- [WHAT IS REQUIRED]: From the entries below, copy every line where the string "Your" appears.

(Dataset items)
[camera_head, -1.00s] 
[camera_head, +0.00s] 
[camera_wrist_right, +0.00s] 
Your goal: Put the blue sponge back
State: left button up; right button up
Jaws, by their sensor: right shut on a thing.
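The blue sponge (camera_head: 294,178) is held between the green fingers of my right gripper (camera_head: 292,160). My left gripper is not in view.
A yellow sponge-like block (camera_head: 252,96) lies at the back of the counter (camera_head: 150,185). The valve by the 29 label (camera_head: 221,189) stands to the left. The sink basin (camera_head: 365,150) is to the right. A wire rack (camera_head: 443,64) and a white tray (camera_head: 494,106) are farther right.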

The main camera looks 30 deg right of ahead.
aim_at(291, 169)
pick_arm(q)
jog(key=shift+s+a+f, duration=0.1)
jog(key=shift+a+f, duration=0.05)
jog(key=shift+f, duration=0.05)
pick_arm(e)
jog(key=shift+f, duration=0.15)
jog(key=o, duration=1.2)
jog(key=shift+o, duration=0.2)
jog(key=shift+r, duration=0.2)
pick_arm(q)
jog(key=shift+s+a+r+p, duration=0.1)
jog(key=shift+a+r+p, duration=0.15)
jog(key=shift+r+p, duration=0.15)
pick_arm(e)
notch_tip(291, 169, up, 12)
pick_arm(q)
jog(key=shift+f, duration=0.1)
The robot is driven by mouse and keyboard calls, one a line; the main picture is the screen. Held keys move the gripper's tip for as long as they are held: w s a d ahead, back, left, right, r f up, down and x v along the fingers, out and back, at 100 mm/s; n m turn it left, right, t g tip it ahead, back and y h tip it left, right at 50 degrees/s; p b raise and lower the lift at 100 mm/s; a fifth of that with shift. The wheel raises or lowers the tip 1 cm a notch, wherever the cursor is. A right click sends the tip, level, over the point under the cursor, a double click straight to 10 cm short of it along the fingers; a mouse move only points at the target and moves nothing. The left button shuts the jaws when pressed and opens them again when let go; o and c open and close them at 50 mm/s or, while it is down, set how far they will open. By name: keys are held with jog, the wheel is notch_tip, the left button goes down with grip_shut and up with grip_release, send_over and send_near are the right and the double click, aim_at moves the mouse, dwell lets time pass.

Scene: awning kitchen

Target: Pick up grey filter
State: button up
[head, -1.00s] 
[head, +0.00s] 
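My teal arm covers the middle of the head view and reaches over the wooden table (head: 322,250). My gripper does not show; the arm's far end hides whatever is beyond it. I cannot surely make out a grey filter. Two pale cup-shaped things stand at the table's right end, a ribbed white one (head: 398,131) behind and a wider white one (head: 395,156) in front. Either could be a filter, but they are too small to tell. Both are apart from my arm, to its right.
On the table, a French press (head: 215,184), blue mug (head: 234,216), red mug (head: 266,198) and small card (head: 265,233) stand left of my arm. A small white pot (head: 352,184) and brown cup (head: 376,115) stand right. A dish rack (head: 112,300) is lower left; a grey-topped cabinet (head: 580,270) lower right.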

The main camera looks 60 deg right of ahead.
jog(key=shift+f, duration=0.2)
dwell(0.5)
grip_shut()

...

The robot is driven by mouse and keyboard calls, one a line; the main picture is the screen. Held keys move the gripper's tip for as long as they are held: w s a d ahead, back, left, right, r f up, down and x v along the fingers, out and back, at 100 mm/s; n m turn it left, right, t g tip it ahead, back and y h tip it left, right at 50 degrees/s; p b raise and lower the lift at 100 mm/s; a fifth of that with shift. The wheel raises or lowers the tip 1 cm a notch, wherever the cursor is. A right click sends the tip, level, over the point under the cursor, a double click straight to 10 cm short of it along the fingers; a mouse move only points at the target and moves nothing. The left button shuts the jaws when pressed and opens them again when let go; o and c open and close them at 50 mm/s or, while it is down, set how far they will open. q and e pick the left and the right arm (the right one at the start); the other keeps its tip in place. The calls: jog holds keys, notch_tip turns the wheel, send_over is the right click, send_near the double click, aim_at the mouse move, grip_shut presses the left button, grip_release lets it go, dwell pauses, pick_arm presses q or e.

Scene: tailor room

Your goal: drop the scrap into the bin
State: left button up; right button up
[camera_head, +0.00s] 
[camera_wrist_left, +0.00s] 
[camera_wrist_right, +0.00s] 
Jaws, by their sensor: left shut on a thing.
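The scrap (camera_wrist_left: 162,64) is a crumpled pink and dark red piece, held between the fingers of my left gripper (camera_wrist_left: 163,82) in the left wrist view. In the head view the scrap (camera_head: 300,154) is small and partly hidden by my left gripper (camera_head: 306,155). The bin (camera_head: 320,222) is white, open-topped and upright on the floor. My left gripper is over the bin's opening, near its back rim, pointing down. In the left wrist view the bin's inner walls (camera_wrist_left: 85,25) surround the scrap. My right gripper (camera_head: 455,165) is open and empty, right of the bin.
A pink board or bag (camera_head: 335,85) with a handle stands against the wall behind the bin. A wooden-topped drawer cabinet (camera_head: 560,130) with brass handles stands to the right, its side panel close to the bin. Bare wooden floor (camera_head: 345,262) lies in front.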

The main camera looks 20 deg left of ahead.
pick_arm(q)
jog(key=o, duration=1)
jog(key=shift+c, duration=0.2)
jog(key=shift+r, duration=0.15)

--

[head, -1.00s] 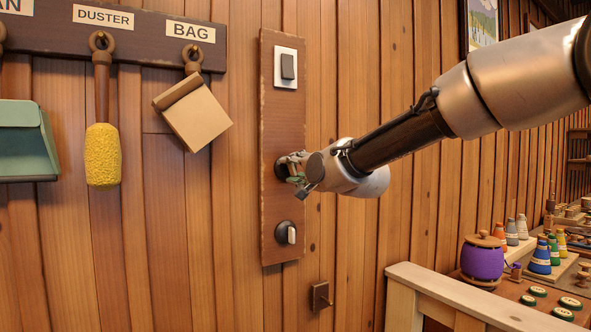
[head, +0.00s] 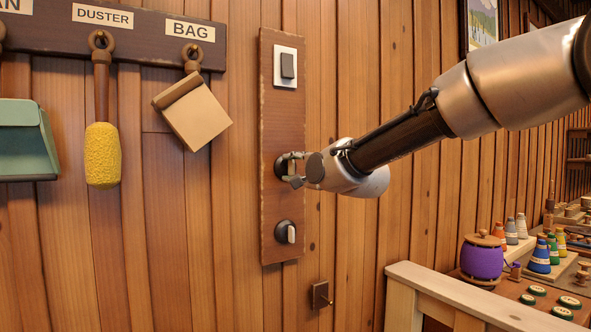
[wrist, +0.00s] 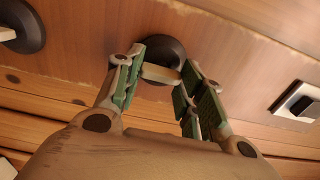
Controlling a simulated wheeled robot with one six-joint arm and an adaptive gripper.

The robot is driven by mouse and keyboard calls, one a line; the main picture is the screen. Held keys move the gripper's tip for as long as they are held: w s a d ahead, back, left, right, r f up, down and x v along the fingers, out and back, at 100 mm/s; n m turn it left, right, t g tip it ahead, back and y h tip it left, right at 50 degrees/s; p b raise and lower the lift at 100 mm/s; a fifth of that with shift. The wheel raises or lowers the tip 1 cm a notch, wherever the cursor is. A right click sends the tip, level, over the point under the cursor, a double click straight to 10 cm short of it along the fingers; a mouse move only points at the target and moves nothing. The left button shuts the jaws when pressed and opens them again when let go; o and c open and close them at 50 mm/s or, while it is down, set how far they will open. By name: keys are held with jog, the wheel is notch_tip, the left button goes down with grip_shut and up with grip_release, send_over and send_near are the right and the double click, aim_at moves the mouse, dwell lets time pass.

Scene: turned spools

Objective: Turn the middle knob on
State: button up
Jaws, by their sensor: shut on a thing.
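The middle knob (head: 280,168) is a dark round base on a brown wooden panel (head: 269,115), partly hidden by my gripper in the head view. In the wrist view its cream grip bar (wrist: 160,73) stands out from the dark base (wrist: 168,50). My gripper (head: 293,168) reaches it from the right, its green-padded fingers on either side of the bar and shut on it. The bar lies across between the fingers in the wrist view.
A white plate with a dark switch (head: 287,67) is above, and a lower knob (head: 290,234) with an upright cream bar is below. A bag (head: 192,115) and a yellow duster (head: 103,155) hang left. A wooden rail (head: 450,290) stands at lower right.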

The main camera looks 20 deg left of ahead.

- [IN RESPONSE]:
Your goal: Put the blue sponge back
Your goal: drop the scrap into the bin

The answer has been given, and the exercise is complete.